Dans un village géorgien frontalier du district de Leningori, Ossétie du Sud, une jument pur-sang a disparu. Les villageois pensent que la jument a très probablement traversé la frontière et broute l'herbe des prés ossètes.

Etant donné qu'il n'existe aucune communication officielle par la frontière, les signes distinctifs de la jument ont été transmis au cours des négociations dans le village frontalier d'Ergneti, dans le cadre du mécanisme pour la prévention d'incidents avec la participation des représentants de l'Union européenne, de l'OSCE (Organisation pour la sécurité et la coopération en Europe), de la Russie et des Nations Unies. Ils ont été transmis par le chef adjoint de la police de Gori, qui, d'ailleurs, est né dans le même district de Leningori en Ossétie du Sud, où il avait également commencé sa carrière en tant que simple agent de sécurité.

La haine efface tout

Généralement, au cours de ce genre de guerres, ce qui a un jour été un théâtre d'opérations extérieures (TOE) n'est en réalité qu'un minuscule territoire.

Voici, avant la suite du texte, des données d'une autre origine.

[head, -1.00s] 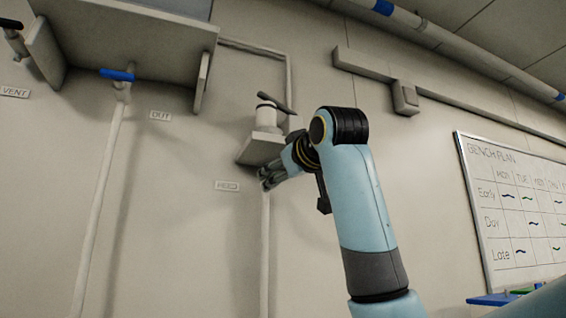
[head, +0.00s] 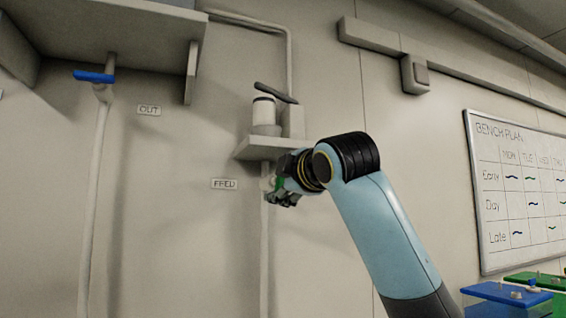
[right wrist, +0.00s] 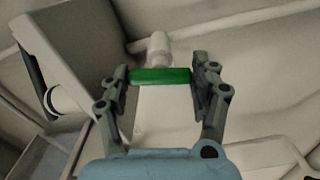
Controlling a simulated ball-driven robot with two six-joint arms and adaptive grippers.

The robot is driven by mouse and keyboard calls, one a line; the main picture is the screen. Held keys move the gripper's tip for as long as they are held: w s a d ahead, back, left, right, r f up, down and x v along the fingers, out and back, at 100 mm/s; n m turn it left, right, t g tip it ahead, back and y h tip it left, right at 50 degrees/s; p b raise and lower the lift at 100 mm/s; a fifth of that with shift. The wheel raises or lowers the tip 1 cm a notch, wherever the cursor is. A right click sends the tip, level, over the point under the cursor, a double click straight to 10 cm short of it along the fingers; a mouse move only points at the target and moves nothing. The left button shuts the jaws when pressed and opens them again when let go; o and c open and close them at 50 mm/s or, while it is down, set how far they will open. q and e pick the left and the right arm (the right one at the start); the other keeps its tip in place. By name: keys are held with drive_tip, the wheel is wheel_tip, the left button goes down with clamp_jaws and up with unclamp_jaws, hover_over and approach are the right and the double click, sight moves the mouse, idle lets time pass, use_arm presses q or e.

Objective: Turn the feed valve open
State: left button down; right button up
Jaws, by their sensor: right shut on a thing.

Et la frontière dans ce genre d'histoires est l'aune des relations entre ceux qu'elle sépare. Elle peut être aussi bien fermée complètement comme une ligne de front, ou transparente, elle peut s'ouvrir ou se fermer sur le coup de tête de quelqu'un, comme c'est souvent le cas, parce qu'après la guerre il n'existe aucune loi, hormis les lois injustes.

Et la principale loi est inexorable: les réfugiés ne reviennent pratiquement jamais. Même ici, où la frontière les sépare depuis hier de leur maison qui se trouve à seulement quelques kilomètres.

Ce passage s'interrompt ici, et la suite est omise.